**WORK TO DO**. Please reproduce exactly the lines between the line holding "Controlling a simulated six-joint" and the line holding "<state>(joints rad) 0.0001", inclusive, leaving out any pictures.

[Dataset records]
=-=-=
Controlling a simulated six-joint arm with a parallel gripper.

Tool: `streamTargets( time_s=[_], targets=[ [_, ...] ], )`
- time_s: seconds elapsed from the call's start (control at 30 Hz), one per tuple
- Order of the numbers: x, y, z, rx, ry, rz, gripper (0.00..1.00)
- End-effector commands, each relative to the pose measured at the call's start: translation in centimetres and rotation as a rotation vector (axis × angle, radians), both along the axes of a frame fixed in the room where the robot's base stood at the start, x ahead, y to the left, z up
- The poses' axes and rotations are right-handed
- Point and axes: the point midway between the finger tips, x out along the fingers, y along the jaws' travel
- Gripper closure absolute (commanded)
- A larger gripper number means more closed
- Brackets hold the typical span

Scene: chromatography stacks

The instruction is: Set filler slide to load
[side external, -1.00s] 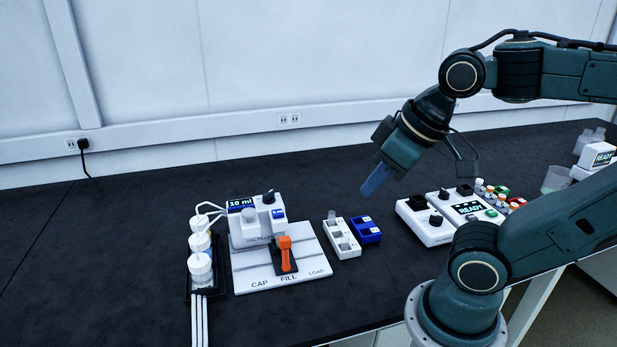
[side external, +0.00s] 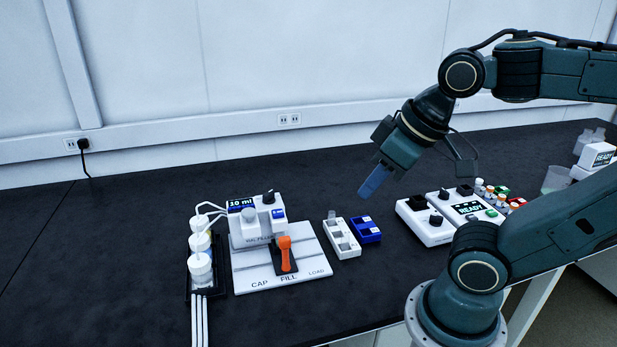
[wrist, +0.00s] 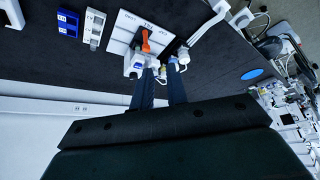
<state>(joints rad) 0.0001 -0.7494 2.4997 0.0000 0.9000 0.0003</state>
=-=-=
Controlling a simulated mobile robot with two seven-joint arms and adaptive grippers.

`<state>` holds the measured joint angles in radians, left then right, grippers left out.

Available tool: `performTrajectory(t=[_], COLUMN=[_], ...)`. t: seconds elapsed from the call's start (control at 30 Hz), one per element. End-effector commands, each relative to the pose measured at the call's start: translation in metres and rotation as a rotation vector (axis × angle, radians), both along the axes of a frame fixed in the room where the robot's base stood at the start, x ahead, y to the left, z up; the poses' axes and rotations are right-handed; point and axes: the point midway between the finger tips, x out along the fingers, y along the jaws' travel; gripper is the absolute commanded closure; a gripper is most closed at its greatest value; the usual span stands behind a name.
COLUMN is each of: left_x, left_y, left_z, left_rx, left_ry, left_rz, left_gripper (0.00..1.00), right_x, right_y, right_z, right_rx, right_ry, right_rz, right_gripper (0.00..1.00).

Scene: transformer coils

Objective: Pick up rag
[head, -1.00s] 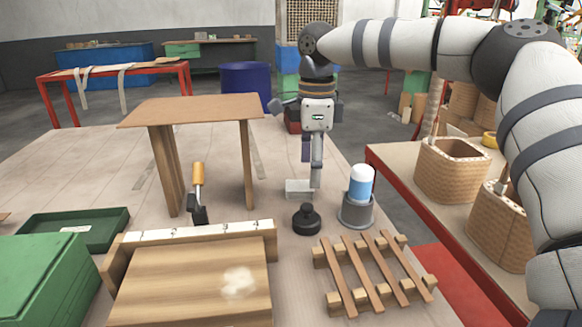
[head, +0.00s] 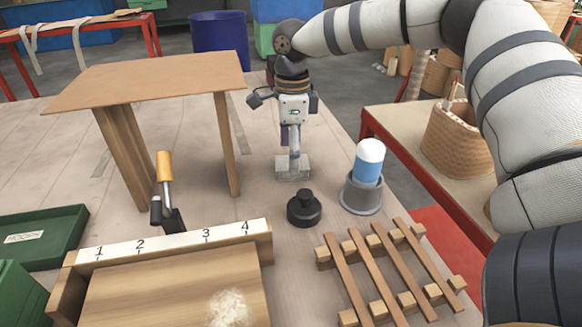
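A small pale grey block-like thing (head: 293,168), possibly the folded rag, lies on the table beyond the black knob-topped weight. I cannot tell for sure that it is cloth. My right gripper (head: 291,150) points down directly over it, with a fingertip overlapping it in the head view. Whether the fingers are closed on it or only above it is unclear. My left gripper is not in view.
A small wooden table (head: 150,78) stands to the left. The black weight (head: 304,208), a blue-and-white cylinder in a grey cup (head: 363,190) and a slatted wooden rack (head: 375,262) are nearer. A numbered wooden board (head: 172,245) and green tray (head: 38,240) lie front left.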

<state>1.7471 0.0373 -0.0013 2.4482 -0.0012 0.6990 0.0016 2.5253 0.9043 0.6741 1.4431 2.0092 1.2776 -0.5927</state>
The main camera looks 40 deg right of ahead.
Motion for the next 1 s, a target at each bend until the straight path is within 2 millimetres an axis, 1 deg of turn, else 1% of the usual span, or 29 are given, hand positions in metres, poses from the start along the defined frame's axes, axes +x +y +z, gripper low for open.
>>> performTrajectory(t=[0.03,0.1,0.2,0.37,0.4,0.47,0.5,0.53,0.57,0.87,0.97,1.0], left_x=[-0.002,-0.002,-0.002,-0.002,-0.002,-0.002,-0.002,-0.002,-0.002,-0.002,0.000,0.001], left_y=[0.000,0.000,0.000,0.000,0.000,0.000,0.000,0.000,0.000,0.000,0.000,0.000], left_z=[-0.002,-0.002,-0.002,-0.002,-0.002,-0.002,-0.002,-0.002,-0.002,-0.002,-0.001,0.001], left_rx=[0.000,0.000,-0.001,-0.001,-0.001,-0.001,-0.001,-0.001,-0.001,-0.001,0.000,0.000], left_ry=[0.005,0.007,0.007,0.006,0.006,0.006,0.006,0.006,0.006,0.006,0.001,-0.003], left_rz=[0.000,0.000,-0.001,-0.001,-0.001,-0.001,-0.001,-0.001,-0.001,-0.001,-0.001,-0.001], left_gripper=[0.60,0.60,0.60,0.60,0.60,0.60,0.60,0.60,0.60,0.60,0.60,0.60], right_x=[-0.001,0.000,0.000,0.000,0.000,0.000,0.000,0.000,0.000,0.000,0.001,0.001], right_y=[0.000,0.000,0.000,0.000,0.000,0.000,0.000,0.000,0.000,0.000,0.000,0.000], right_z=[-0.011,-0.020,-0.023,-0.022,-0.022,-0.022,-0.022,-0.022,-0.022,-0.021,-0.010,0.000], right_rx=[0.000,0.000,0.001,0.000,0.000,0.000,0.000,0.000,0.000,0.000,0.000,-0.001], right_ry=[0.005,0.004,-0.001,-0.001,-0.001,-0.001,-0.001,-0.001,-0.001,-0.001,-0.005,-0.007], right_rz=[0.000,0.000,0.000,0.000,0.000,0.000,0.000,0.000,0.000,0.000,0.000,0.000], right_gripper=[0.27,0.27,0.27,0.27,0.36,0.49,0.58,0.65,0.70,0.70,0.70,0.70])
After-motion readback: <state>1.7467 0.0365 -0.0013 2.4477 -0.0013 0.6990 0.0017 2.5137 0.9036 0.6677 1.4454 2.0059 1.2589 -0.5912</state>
=-=-=
**CORRECT RESPONSE**.
Controlling a simulated six-joint arm with a parallel gripper.

Tool: `streamTargets( time_s=[_], targets=[ [_, ...] ], )`
- time_s: seconds elapsed from the call's start (control at 30 Hz), one per tuple
- Order of the numbers: x, y, z, rx, ry, rz, gripper (0.00..1.00)
- End-effector commands, each relative to the pose measured at the call's start: translation in centimetres and rotation as a rotation vector (axis × angle, radians), both along the axes of a frame fixed in the room where the robot's base stood at the start, x ahead, y to the left, z up
- The poses' axes and rotations are right-handed
- Point and axes: the point midway between the finger tips, x out along the fingers, y along the jaws' travel
- Gripper closure absolute (commanded)
- A larger gripper number means more closed
- Brackets hold the typical span

Scene: chromatography stacks

The instruction is: Set filler slide to load
[side external, -1.00s] 
[side external, +0.00s] 
[wrist, +0.00s] 
<state>(joints rad) 0.0001 -0.7494 2.4997 0.0000 0.9000 0.0003</state>

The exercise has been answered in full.